Anna Mayer and Simona Dossi. Dec 8th 2021
”After several initial conversations about our intersecting interests and shared questions, we determined it would be helpful to speak to people who have experienced firsthand an ember shower or storm. Our focus on embers is two fold. Embers are one of the ways in which fire enters built structures, so understanding how they move is important to designing homes that can better withstand fire (a primary concern of Simona’s current research). Also, embers are a very small instance of fire that can nevertheless have a huge impact on the severity of a wildfire. There are practicalities and poetics to embers, in particular how there are many intersecting factors that determine how they move through space. With our interviews we would like to hear from those who have observed these intersecting factors directly. ‘
I listened to an artist talk from Artist Anna Mayer and chemical engineer Simona Dossi, who worked together collaboratively.
Anna started the talk by introducing her work which she really began in her early 20s, initially she was much more interested in books, literature, book production, which then lead her into print making and then from there onto sculpture. She got a BA degree in literature and gender. In her early work she has an interest in pattern, such as camouflage and the history of craft. She found an interest in artists like Bridgette Riley, who also uses pattern and optical illusion art.
From her website, “Anna Mayer’s art practice is sculptural and social, with an emphasis on hand-built ceramics and another molten material: bronze. Her methodology emerges from site-specific analogue firing projects and critical engagement with pre- and post-petro culture. Mayer revels in the fact that ceramics historically has been used to create highly functional items as well as intensely symbolic objects. Her work is part of this lineage, with equal concern for the future and a dramatically shifting climate—ecological and political.”

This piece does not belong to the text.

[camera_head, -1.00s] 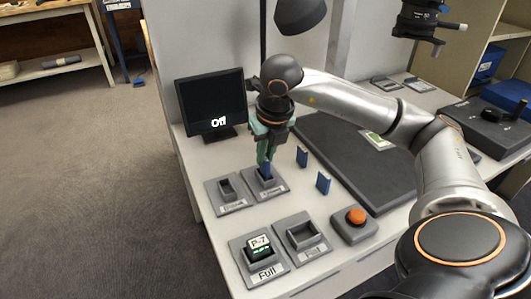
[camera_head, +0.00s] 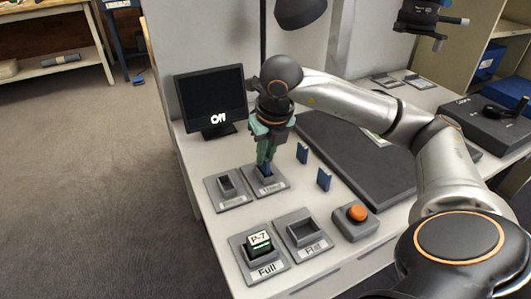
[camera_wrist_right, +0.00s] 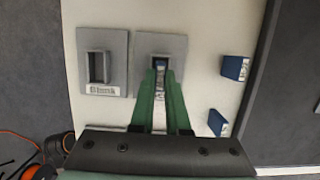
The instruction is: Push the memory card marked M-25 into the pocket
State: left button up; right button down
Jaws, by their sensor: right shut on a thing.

Anna and Simona’s interests overlap when considering fire, its behaviours and how it can be controlled. For Anna these are considered when working in ceramics, which have to be heated in a very specific and controlled way to be strong and durable.
Simona, as a scientist, looks at fire safety in the aim to reduce damage to homes from wild fires. Hoe can we help existing structures withstand wild fires? How to Embers behave, which often are seen to be what ignites homes?
Anna put unfired ceramics out in the open in the path of wild fires to allow them to fire the pieces, and they would stay I the landscape until this happened. Each is about torso sides and has some text on it. She was critiquing other land art and wanted to make something of a modest scale. The quotes also relate to her criticism of land art. She said that many of these sculptures, she understands, may never be fired in her lifetime. 10 years into the project the wildfires in California, specifically the Woolsey Fire, fired 6 of her pieces. Eventually she was able to go and pull some out once the fire was contained. 2 are still buried by mud in the land scape, but she managed to pull 4 out.
My work similarly deals with changes I nature, as her work went on it began to be associated with climate change due to its nature. In some ways this relates to my work where life is regrowing from decayed things, in her case things are being destroyed (decayed?) by wildfires.
While this collaboration is distinctly different to the collaboration I did with one of my peers on the course, as this was between a scientist and an artist and has a different relationship, there are still similarities in the way 2 people come together to work on the piece. Our piece also included some scientific drawing from other artists which could relate to the collaboration with science.
Another artist I met at an event recently who also works in collaboration with scientists is Lucy Stevens, who is based in Leicester and collaborates with many experts in the natural world.